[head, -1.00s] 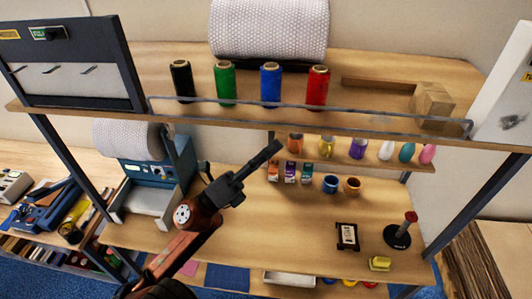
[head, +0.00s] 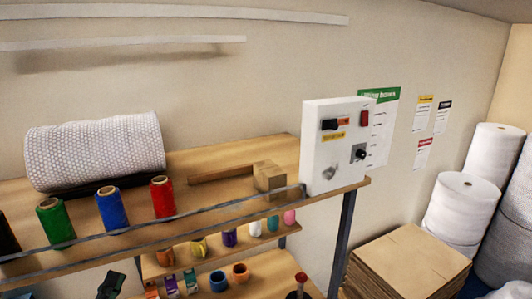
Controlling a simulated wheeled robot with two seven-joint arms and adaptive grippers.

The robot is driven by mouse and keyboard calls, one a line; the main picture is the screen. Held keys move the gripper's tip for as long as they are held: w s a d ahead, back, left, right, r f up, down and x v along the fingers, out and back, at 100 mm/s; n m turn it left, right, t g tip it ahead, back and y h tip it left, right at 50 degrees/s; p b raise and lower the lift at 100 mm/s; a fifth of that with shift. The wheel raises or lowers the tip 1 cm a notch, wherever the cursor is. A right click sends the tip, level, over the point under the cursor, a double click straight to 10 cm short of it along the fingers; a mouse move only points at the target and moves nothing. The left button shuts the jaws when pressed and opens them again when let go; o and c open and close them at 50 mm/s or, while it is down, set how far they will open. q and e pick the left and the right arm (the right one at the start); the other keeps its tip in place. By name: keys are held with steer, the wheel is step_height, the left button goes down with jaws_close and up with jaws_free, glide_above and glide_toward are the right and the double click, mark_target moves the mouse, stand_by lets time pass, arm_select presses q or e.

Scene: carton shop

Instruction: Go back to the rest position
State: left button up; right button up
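My right gripper is not in view.
The upper shelf holds green (head: 55,223), blue (head: 112,208) and red (head: 163,197) spools, a bubble-wrap roll (head: 95,150) and a white control box (head: 335,144). Stacked cardboard (head: 409,262) and white rolls (head: 460,212) stand at right. Cups (head: 218,281) sit below.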

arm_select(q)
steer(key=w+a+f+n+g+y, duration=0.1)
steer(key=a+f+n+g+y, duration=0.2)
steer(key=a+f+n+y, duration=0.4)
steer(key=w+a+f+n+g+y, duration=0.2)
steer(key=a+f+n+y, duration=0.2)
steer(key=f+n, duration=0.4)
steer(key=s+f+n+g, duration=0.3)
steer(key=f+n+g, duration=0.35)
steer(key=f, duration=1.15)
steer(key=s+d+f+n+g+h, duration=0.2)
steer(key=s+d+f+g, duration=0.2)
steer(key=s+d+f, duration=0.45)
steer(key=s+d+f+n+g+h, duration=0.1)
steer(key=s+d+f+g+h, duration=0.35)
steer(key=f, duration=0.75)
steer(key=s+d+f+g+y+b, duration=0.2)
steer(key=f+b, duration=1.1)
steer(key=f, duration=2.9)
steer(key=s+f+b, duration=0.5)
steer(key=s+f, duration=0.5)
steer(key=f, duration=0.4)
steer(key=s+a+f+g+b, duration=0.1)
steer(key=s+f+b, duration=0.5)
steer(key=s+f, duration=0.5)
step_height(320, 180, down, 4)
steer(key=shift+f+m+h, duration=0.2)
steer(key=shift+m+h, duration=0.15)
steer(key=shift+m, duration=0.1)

□ □ □ □ □ □ □

- **WHAT YOU NEED TO DO**: Images should not appear in the copy; retype the listing above exactly.

- **ANSWER**:
[head, -1.00s] 
[head, +0.00s] 
Controlling a simulated wheeled robot with two seven-joint arms and adaptive grippers.

The robot is driven by mouse and keyboard calls, one a line; the main picture is the screen. Held keys move the gripper's tip for as long as they are held: w s a d ahead, back, left, right, r f up, down and x v along the fingers, out and back, at 100 mm/s; n m turn it left, right, t g tip it ahead, back and y h tip it left, right at 50 degrees/s; p b raise and lower the lift at 100 mm/s; a fifth of that with shift. The wheel raises or lowers the tip 1 cm a notch, wherever the cursor is. A right click sends the tip, level, over the point under the cursor, a double click straight to 10 cm short of it along the fingers; a mouse move only points at the target and moves nothing. The left button shuts the jaws when pressed and opens them again when let go; o and c open and close them at 50 mm/s or, while it is down, set how far they will open. q and e pick the left and the right arm (the right one at the start); the other keeps its tip in place. By name: keys are held with steer, the wheel is step_height, the left button goes down with jaws_close and up with jaws_free, glide_above and glide_toward are the right and the double click, mark_target moves the mouse, stand_by lets time pass, arm_select presses q or e.

Scene: carton shop

Instruction: Go back to the rest position
State: left button up; right button up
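My right gripper is not in view.
The upper shelf holds green (head: 55,223), blue (head: 112,208) and red (head: 163,197) spools, a bubble-wrap roll (head: 95,150) and a white control box (head: 335,144). Stacked cardboard (head: 409,262) and white rolls (head: 460,212) stand at right. Cups (head: 218,281) sit below.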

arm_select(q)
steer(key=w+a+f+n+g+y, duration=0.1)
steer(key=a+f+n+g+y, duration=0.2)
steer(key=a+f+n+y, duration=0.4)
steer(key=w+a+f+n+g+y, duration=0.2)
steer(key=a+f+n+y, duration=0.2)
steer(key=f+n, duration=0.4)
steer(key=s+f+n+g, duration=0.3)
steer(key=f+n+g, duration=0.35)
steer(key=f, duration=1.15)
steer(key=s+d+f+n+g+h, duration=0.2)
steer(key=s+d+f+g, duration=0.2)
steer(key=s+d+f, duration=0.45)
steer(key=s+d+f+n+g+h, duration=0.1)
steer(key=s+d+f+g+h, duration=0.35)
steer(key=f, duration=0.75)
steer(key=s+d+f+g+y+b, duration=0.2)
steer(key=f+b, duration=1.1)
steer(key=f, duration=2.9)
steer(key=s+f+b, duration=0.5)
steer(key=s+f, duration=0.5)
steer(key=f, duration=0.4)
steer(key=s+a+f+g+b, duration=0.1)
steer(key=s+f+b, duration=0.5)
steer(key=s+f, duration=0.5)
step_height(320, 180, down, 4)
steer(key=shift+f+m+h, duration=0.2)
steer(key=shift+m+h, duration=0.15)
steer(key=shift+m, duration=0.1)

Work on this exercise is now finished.